Start of DATA PROVIDED
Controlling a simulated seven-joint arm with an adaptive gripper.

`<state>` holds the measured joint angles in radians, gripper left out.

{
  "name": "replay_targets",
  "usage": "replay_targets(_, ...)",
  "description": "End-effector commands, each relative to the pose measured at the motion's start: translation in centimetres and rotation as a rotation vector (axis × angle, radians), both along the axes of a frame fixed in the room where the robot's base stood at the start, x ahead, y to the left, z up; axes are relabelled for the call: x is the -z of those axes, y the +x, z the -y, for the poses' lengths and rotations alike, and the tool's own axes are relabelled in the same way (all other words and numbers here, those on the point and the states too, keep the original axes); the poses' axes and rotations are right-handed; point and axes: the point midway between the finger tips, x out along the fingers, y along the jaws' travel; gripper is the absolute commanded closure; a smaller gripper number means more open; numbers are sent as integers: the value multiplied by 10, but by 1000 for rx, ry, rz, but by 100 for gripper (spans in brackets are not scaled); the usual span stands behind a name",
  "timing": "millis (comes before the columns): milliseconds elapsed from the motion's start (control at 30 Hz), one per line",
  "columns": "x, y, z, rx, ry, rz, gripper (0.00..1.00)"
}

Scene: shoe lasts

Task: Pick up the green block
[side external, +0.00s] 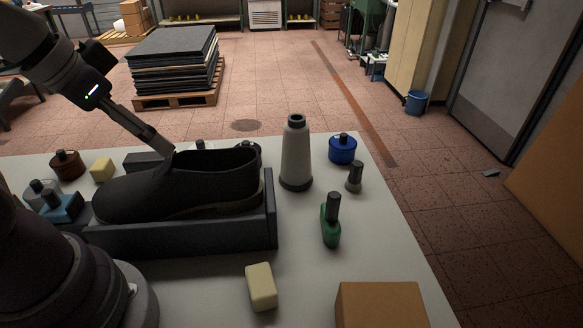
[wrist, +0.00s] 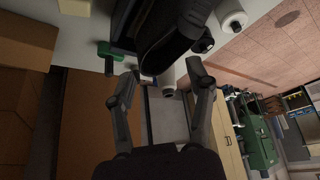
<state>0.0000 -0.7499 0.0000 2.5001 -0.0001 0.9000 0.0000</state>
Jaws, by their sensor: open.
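I see no plain green block. A green piece with a dark cap, apparently this bottle, shows at upper left in the wrist view (wrist: 104,48). My gripper (side external: 166,149) is over the black shoe (side external: 150,191), left of the green bottle and well apart from it. In the wrist view my gripper's two fingers (wrist: 164,72) are spread with nothing held between them. I cannot tell whether a fingertip touches the shoe.
The shoe sits in a dark tray (side external: 190,238). A tall grey cone (side external: 297,155), a blue pot (side external: 343,150) and a small grey bottle (side external: 354,177) stand behind the green bottle. A cream block (side external: 261,287) and a brown box (side external: 382,305) lie in front.

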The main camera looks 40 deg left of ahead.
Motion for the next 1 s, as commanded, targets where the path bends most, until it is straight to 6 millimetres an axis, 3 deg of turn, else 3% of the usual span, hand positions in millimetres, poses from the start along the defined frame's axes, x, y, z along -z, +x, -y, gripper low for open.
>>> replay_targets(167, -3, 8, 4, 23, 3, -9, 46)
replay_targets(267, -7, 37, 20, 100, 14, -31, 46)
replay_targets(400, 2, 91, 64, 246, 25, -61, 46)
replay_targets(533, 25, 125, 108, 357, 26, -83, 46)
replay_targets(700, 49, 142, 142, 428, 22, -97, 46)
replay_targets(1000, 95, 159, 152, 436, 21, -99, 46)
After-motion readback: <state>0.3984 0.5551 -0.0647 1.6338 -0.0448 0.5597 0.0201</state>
End of DATA PROVIDED
▶ WHAT IS REQUIRED: Set down the material above as is, without any pictures.

▶ RESPONSE TO THIS TASK:
Controlling a simulated seven-joint arm with an adaptive gripper.

`<state>` holds the measured joint angles in radians, gripper left out.

{
  "name": "replay_targets",
  "usage": "replay_targets(_, ...)",
  "description": "End-effector commands, each relative to the pose measured at the motion's start: translation in centimetres and rotation as a rotation vector (axis × angle, radians), both along the axes of a frame fixed in the room where the robot's base stood at the start, x ahead, y to the left, z up; axes are relabelled for the call: x is the -z of those axes, y the +x, z the -y, for the poses' lengths and rotations alike, and the tool's own axes are relabelled in the same way (all other words and numbers here, those on the point and the states too, keep the original axes); the poses' axes and rotations are right-handed; point and axes: the point midway between the finger tips, x out along the fingers, y along the jaws' travel; gripper is the absolute commanded closure; a smaller gripper number means more open; numbers are sent as integers: the value multiplied by 10, but by 1000 for rx, ry, rz, but by 100 for gripper (spans in brackets are not scaled); the usual span stands behind a name",
  "timing": "millis (comes before the columns): milliseconds elapsed from the motion's start (control at 30 Hz), one per line",
  "columns": "x, y, z, rx, ry, rz, gripper (0.00..1.00)"
}

Scene: shoe lasts

Task: Pick up the green block
[side external, +0.00s] 
[wrist, +0.00s] 
<state>0.0000 -0.7499 0.0000 2.5001 -0.0001 0.9000 0.0000</state>
Jaws, by their sensor: open.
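I see no plain green block. A green piece with a dark cap, apparently this bottle, shows at upper left in the wrist view (wrist: 104,48). My gripper (side external: 166,149) is over the black shoe (side external: 150,191), left of the green bottle and well apart from it. In the wrist view my gripper's two fingers (wrist: 164,72) are spread with nothing held between them. I cannot tell whether a fingertip touches the shoe.
The shoe sits in a dark tray (side external: 190,238). A tall grey cone (side external: 297,155), a blue pot (side external: 343,150) and a small grey bottle (side external: 354,177) stand behind the green bottle. A cream block (side external: 261,287) and a brown box (side external: 382,305) lie in front.

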The main camera looks 40 deg left of ahead.
Motion for the next 1 s, as commanded, targets where the path bends most, until it is straight to 6 millimetres an axis, 3 deg of turn, else 3% of the usual span, hand positions in millimetres, poses from the start along the defined frame's axes, x, y, z along -z, +x, -y, gripper low for open.
>>> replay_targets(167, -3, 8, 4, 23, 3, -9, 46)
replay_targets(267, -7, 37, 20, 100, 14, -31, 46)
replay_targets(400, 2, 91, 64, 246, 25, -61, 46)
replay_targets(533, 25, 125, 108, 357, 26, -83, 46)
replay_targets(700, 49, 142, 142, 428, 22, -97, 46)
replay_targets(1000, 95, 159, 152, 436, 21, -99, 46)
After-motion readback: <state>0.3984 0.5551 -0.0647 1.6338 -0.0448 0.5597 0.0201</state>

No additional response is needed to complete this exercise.